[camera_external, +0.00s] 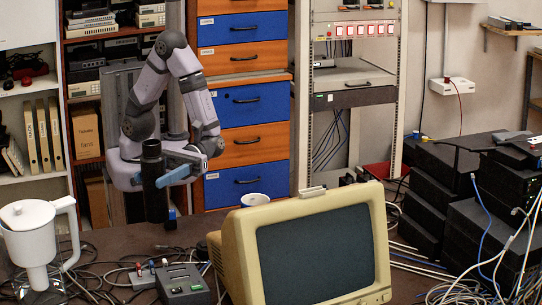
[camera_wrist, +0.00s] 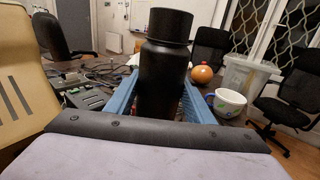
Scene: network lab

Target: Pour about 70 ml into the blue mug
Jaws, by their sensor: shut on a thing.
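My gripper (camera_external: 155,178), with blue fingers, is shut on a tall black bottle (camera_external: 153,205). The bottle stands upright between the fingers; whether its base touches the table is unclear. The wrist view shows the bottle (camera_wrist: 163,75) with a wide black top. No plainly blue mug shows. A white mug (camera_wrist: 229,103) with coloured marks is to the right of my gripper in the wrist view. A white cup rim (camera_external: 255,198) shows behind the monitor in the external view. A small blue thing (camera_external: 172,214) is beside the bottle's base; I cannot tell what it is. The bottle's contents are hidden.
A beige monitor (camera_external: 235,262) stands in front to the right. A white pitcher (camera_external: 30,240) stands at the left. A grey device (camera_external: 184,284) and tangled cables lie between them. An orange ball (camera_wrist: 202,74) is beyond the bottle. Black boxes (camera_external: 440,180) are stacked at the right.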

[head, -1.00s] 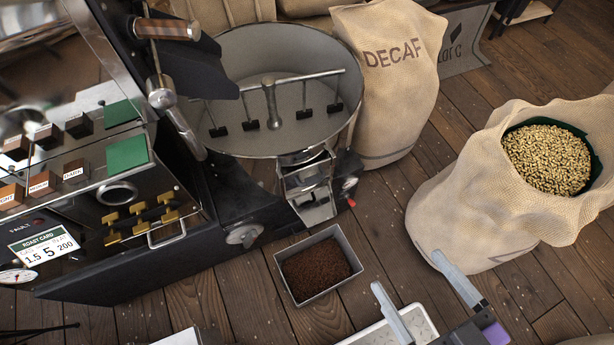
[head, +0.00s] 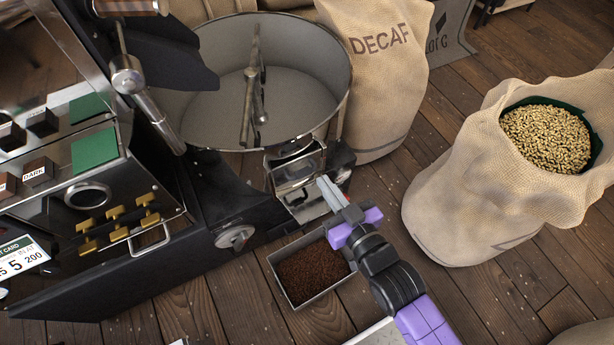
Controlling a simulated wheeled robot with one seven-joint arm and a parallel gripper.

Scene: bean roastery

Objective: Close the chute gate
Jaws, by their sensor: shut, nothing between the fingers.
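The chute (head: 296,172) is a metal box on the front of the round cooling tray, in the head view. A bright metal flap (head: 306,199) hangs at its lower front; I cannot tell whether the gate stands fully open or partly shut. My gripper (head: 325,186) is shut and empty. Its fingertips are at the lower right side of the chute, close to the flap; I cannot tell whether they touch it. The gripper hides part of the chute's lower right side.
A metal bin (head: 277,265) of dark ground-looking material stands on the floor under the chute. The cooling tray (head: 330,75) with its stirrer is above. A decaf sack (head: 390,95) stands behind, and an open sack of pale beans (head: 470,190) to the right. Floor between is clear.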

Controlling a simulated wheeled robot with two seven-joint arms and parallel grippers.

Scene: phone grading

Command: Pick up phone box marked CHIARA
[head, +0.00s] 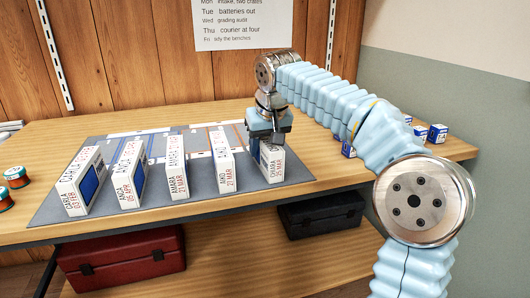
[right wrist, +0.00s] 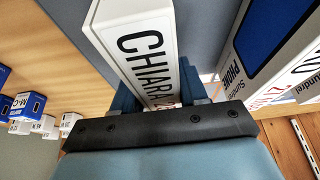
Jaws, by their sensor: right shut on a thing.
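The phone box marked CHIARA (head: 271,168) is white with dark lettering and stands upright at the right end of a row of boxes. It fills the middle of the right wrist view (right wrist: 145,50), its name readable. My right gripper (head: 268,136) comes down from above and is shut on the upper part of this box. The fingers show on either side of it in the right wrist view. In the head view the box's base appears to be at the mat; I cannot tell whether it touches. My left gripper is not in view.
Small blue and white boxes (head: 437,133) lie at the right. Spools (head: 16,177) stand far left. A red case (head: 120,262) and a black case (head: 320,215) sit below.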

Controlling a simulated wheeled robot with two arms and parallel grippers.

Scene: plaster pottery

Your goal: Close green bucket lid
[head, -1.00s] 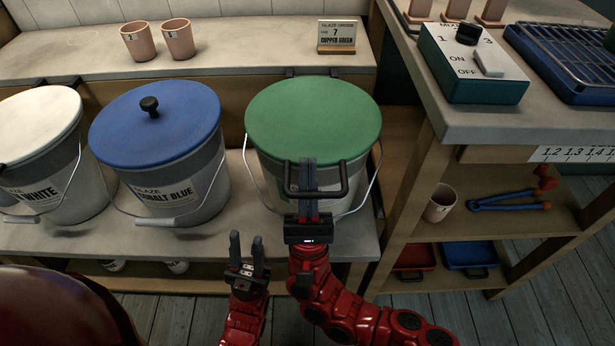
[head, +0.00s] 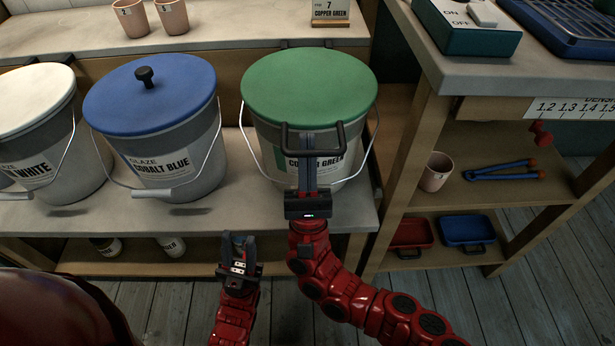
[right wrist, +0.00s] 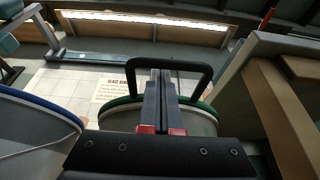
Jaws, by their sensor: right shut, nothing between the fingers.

___

WORK REQUIRED: Pictures in the data above should not be copied; transcribe everything else exactly.

ANSWER TO THE EXERCISE:
[camera_external, +0.00s] 
[camera_wrist, +0.00s] 
Scene: network lab

Target: Pour about 70 ml into the blue mug
Jaws, by their sensor: shut on a thing.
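My gripper (camera_external: 155,178), with blue fingers, is shut on a tall black bottle (camera_external: 153,205). The bottle stands upright between the fingers; whether its base touches the table is unclear. The wrist view shows the bottle (camera_wrist: 163,75) with a wide black top. No plainly blue mug shows. A white mug (camera_wrist: 229,103) with coloured marks is to the right of my gripper in the wrist view. A white cup rim (camera_external: 255,198) shows behind the monitor in the external view. A small blue thing (camera_external: 172,214) is beside the bottle's base; I cannot tell what it is. The bottle's contents are hidden.
A beige monitor (camera_external: 235,262) stands in front to the right. A white pitcher (camera_external: 30,240) stands at the left. A grey device (camera_external: 184,284) and tangled cables lie between them. An orange ball (camera_wrist: 202,74) is beyond the bottle. Black boxes (camera_external: 440,180) are stacked at the right.

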[head, -1.00s] 
[head, +0.00s] 
Controlling a simulated wheeled robot with one seven-joint arm and a parallel gripper.

Scene: bean roastery

Objective: Close the chute gate
Jaws, by their sensor: shut, nothing between the fingers.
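The chute (head: 296,172) is a metal box on the front of the round cooling tray, in the head view. A bright metal flap (head: 306,199) hangs at its lower front; I cannot tell whether the gate stands fully open or partly shut. My gripper (head: 325,186) is shut and empty. Its fingertips are at the lower right side of the chute, close to the flap; I cannot tell whether they touch it. The gripper hides part of the chute's lower right side.
A metal bin (head: 277,265) of dark ground-looking material stands on the floor under the chute. The cooling tray (head: 330,75) with its stirrer is above. A decaf sack (head: 390,95) stands behind, and an open sack of pale beans (head: 470,190) to the right. Floor between is clear.

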Controlling a simulated wheeled robot with two seven-joint arms and parallel grippers.

Scene: phone grading

Command: Pick up phone box marked CHIARA
[head, +0.00s] 
[right wrist, +0.00s] 
Jaws, by their sensor: right shut on a thing.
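The phone box marked CHIARA (head: 271,168) is white with dark lettering and stands upright at the right end of a row of boxes. It fills the middle of the right wrist view (right wrist: 145,50), its name readable. My right gripper (head: 268,136) comes down from above and is shut on the upper part of this box. The fingers show on either side of it in the right wrist view. In the head view the box's base appears to be at the mat; I cannot tell whether it touches. My left gripper is not in view.
Small blue and white boxes (head: 437,133) lie at the right. Spools (head: 16,177) stand far left. A red case (head: 120,262) and a black case (head: 320,215) sit below.

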Controlling a simulated wheeled robot with two arms and parallel grippers.

Scene: plaster pottery

Your goal: Close green bucket lid
[head, -1.00s] 
[head, +0.00s] 
[right wrist, +0.00s] 
Jaws, by their sensor: right shut, nothing between the fingers.

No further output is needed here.